Asana Hopes To End Frustrating Inbox ‘Noise’


Asana, the task-management company, has unveiled a new way for users to deal with e-mail overload in their inbox with their new Inbox feature.

CNet reports that the new feature is designed for those companies who are already using the company’s task-management tool, and makes it so that team members are able to stay up-to-date with the latest events related to a particular task or project, avoiding having to deal with unnecessary e-mail threads.

The company notes that the Inbox feature is a pane, which provides “the entire history and up-to-date status of the work [a message is] about” in each message that is sent between team member. It is also designed so that users can follow particular projects, allowing them to get updates related to that specific task or project. They can follow individual tasks and decide against following others on a specific project.

Venture Beat reports that Justin Rosenstein stated on Tuesday during an interview at Asana’s San Francisco headquarters:

“People spend an enormous amount of time in their inboxes, compulsively checking. And it’s slow, distracting, and inefficient. It’s almost a counterproductivity tool.”

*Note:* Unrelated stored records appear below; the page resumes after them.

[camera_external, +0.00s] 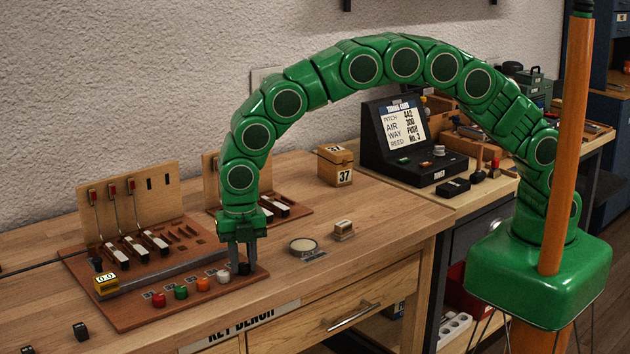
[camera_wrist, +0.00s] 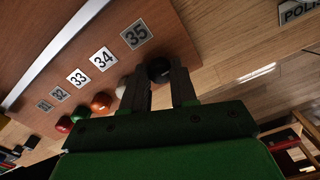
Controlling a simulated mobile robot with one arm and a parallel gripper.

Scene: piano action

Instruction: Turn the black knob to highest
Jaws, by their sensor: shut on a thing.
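The black knob (camera_wrist: 158,69) sits at the end of a row of coloured knobs on the brown board, beside the label 35 (camera_wrist: 136,34). In the wrist view my gripper (camera_wrist: 160,80) has one finger on each side of it and is shut on it. In the external view my gripper (camera_external: 239,266) points straight down at the right end of the row, and the knob (camera_external: 244,269) shows small and dark at the fingertips. I cannot make out any pointer mark on the knob.
White (camera_external: 223,276), orange (camera_external: 203,284), green (camera_external: 181,292) and red (camera_external: 158,300) knobs line up to the left. A yellow gauge reading 0.0 (camera_external: 106,285) sits by a grey bar. A round tin (camera_external: 303,245) and small block (camera_external: 344,228) stand right.

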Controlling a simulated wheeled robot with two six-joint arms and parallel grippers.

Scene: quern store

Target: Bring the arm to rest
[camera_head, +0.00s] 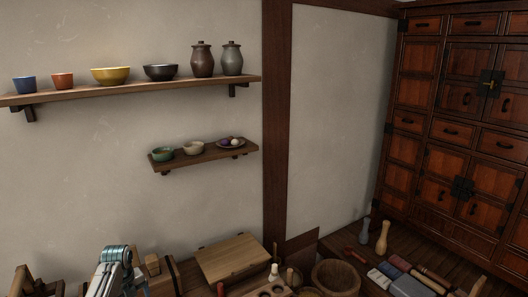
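A pale grey and teal part of my own arm (116,270) shows at the bottom left edge, in front of the wall and beside some wooden pieces. I see no fingers on it, so neither the left nor the right gripper shows in this view. Nothing is seen held. The rest of the arm is cut off by the bottom edge.
A long wall shelf (150,90) bears bowls, cups and two lidded jars. A smaller shelf (218,154) sits below. A wooden box (228,258), a round bowl (337,277) and loose tools crowd the bottom. A tall cabinet (455,130) stands right.

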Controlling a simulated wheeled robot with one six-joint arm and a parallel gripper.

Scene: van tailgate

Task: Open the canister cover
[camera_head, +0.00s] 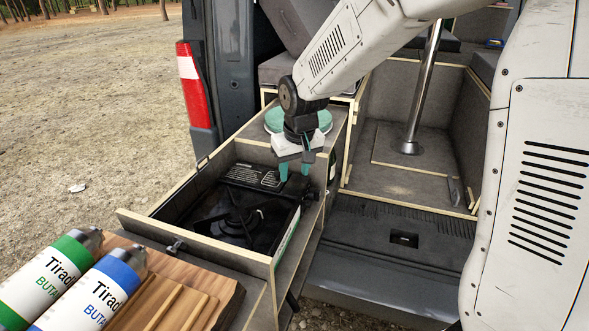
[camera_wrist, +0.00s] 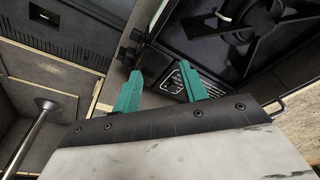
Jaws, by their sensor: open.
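The black camping stove (camera_head: 236,220) sits in a wooden drawer box, with its burner grate facing up. Its canister cover (camera_head: 250,174) is the dark panel with white printed text at the stove's far end, and it looks shut. My gripper (camera_head: 294,171) points down beside the right end of this cover, its two teal fingers apart and empty. In the wrist view my gripper (camera_wrist: 160,70) has its fingertips near the printed panel (camera_wrist: 174,82), and the right finger overlaps part of it. I cannot tell whether a finger touches the cover.
Two gas canisters, one green-banded (camera_head: 52,277) and one blue-banded (camera_head: 92,296), lie on a wooden board (camera_head: 190,292) at lower left. The drawer walls (camera_head: 195,243) surround the stove closely. A round green-topped item (camera_head: 275,119) stands behind my gripper. A metal post (camera_head: 425,85) rises inside the van.

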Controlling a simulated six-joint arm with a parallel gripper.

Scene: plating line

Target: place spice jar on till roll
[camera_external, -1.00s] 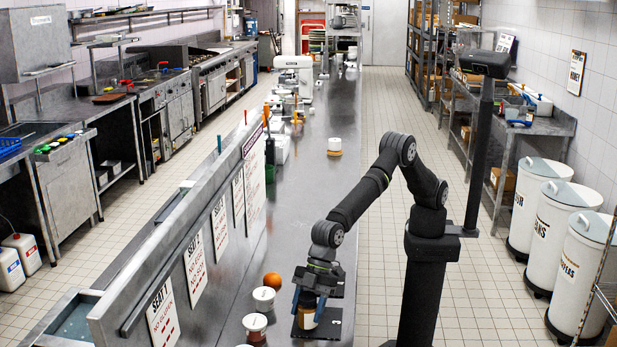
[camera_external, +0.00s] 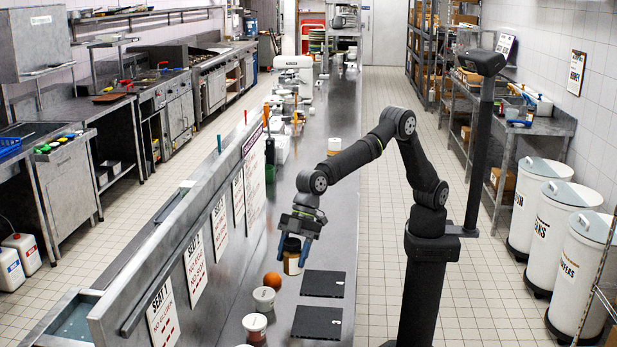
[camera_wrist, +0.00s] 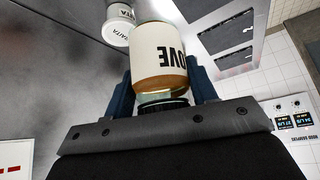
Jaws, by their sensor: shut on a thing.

With the new Inbox feature, the Rosenstein believes that the company will be able to help other workers avoid that “counterproductivity tool” by filtering out unneeded e-mails. Rosenstein further stated:

“It’s incredibly satisfying. You have a very real sense of clarity on what you’ve done, what everyone else is working on, how to get to your milestones, how far away you are from accomplishing your project… It makes you calmer and faster, and it emboldens you to take on even more ambitious projects in the future.”

GigaOM reports that Rosenstein spoke with them about companies considered competitors to Asana, like Yammer, SocialCast, and Chatter. He responded by saying that they don’t consider the other companies competitors, or “particularly useful. Instead, he stated:

“They just took something popular in the consumer space and ported them over, but research shows many people don’t see the value in them. We’re about a work graph, not the social graph.”

And Asana’s new Inbox feature is definitely geared more toward the work graph.